Delphine Bertholon aime les drames qui commencent mal et qui se terminent sur une ouverture sur l'espoir et la lumière. Au motif que la vie est pire que n'importe quelle fiction (p. 141) elle s'en donne à coeur joie pour concocter des romans qui seraient un point de départ idéal pour un scénariste de films d'horreur en panne d'inspiration. Elle en a fait plusieurs brillantes démonstrations avec Twist, en 2008, l'Effet Larsen en 2010, et Grâce l'an dernier. Le soleil à mes pieds n'échappe pas à la règle.
Dans ses livres, la mère est toujours en souffrance, première victime d'un détraqué, d'un handicap ou pire ... le père absent ou empêché, les enfants en quête d'identité. Il y a des secrets, des fantômes, des non-dits familiaux et le cadre exerce une influence sur les personnages comme si l'endroit où ils vivent leur ressemblait, à moins que ce ne soit l'inverse.
Tout part cette fois d'un putain de fait divers sans coupable (p. 93 et 145) avec une première victime, la mère, et l'action tourne autour de son fauteuil à bascule en ellipse, entrainant la Grande et puis la Petite.
Deux ans d'écart seulement entre elles (si on s'en tient à l'âge civil), qui pèsent très lourd et des tempéraments diamétralement opposés. La quatrième de couverture présente la Petite fragile et ravissante, se protégeant du monde dans le cocon de sa chambre de bonne; la Grande nymphomane, tyrannique et machiavélique s'agitant dans la ville. On nous promet que si le sort semblait avoir scellé leur destin, les rencontres parfois peuvent rebattre les cartes.
C'est la Petite qui parle.

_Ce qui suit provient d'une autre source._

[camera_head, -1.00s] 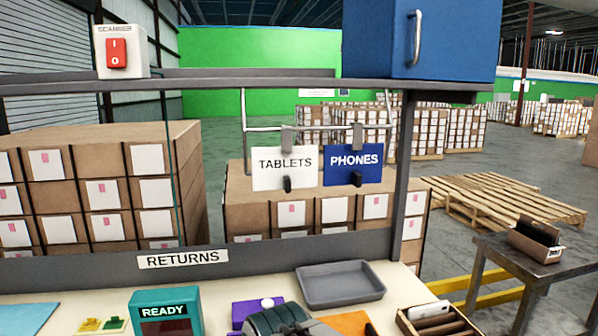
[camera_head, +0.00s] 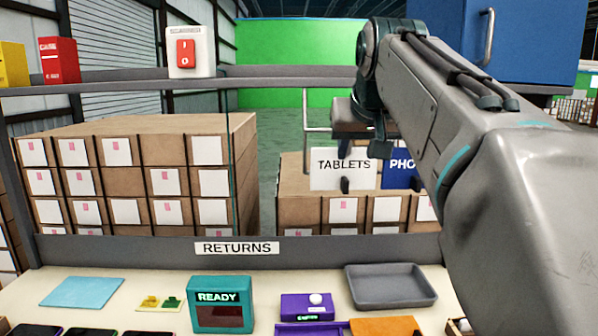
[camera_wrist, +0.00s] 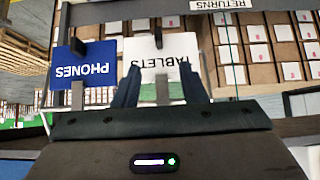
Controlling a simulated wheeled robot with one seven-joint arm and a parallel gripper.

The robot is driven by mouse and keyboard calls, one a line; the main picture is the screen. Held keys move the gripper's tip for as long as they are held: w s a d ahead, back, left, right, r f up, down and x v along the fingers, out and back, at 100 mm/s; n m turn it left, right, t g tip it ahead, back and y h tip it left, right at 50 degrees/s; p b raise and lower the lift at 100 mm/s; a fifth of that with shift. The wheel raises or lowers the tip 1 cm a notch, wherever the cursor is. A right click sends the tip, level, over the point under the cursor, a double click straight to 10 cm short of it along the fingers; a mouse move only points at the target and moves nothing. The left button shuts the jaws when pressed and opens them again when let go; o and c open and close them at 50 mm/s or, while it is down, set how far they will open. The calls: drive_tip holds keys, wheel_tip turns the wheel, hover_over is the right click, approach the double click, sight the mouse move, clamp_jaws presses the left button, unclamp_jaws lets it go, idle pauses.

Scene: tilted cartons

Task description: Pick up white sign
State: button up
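The white sign (camera_head: 328,175), lettered TABLETS, hangs from the wire rack above the bench. It also shows upside down in the wrist view (camera_wrist: 163,60). A dark clip holds its top, and a dark knob sticks out low on its face. My gripper (camera_head: 363,152) is in front of the rack, at the sign's upper right in the head view. In the wrist view my gripper (camera_wrist: 160,80) is open, its two dark fingers apart with part of the sign seen between them. I see no clear contact with the sign.
The blue PHONES sign (camera_head: 402,170) hangs close beside the white one, partly hidden by my arm. A shelf (camera_head: 270,88) with a scanner switch box (camera_head: 190,52) runs above. A blue cabinet (camera_head: 540,45) is at upper right. A grey tray (camera_head: 392,305) lies below on the bench.

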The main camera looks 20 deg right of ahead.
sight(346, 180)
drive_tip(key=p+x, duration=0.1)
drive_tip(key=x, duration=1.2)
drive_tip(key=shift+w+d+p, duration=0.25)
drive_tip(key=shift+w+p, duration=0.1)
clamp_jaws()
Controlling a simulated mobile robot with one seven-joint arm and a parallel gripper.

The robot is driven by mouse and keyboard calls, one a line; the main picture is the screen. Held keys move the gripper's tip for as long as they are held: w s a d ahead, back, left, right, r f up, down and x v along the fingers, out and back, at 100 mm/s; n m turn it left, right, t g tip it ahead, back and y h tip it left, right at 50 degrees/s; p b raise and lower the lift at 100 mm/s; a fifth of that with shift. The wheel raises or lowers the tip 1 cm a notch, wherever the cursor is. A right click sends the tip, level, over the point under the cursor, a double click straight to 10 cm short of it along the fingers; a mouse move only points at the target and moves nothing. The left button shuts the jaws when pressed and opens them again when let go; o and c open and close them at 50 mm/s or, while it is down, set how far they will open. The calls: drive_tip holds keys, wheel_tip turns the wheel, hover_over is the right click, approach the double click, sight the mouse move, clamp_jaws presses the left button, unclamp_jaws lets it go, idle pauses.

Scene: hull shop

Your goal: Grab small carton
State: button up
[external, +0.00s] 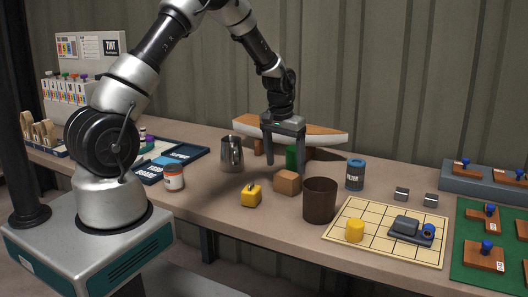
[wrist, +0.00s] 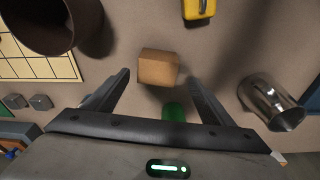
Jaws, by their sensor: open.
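A small brown carton (external: 287,183) stands on the workbench in the middle of the external view. In the wrist view the carton (wrist: 158,67) shows just beyond the fingertips, roughly between the two fingers. My gripper (external: 286,165) is open and empty, pointing down above the bench by the carton. In the wrist view its two fingers (wrist: 158,75) are spread wide. I cannot tell exactly how high the fingertips are above the carton.
A green object (external: 292,157) stands close behind the carton. A dark brown cup (external: 320,201) is at its right, a yellow block with a handle (external: 251,196) at its left front. A metal pitcher (external: 231,154), a blue tin (external: 355,174) and a boat hull model (external: 330,136) stand farther off.

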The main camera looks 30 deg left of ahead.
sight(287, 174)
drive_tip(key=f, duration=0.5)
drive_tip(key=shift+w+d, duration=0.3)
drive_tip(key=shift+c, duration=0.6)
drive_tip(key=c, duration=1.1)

Elle raconte ... le soleil à ses pieds, qu'elle va retrouver dix-huit ans plus tard, et suivre la piste de l'énigme.
La couverture fournit un indice flagrant : des sandales, décolletées sur l'avant, des talons de bois peint avec des brides en liens autour de la cheville. Dorées. Démentiellement dorées (p. 113) qui seront une pomme de discorde entre les deux soeurs.
Vivent-elles en symbiose comme l'anémone et le poisson-clown ? L'une est-elle sous emprise de l'autre ? Laquelle croire ? Se laver, c'est un peu s'effacer (p.42). Et au rythme où la Petite récure elle n'existera bientôt plus. Encore heureux qu'elle parvient à se calmer un peu en jouant à la télékinésie ou à la détective en découvrant un mot doux (p. 54) pour laisser au temps le temps d'enclencher un processus de résurrection.
L'histoire tangue habilement entre horreur et policier, avec un détour sur ces Grands Boulevards (p.103) que je connais désormais si bien que j'ai cru un instant que nous allions entrer au Manoir de Paris où la Grande aurait une place toute légitime.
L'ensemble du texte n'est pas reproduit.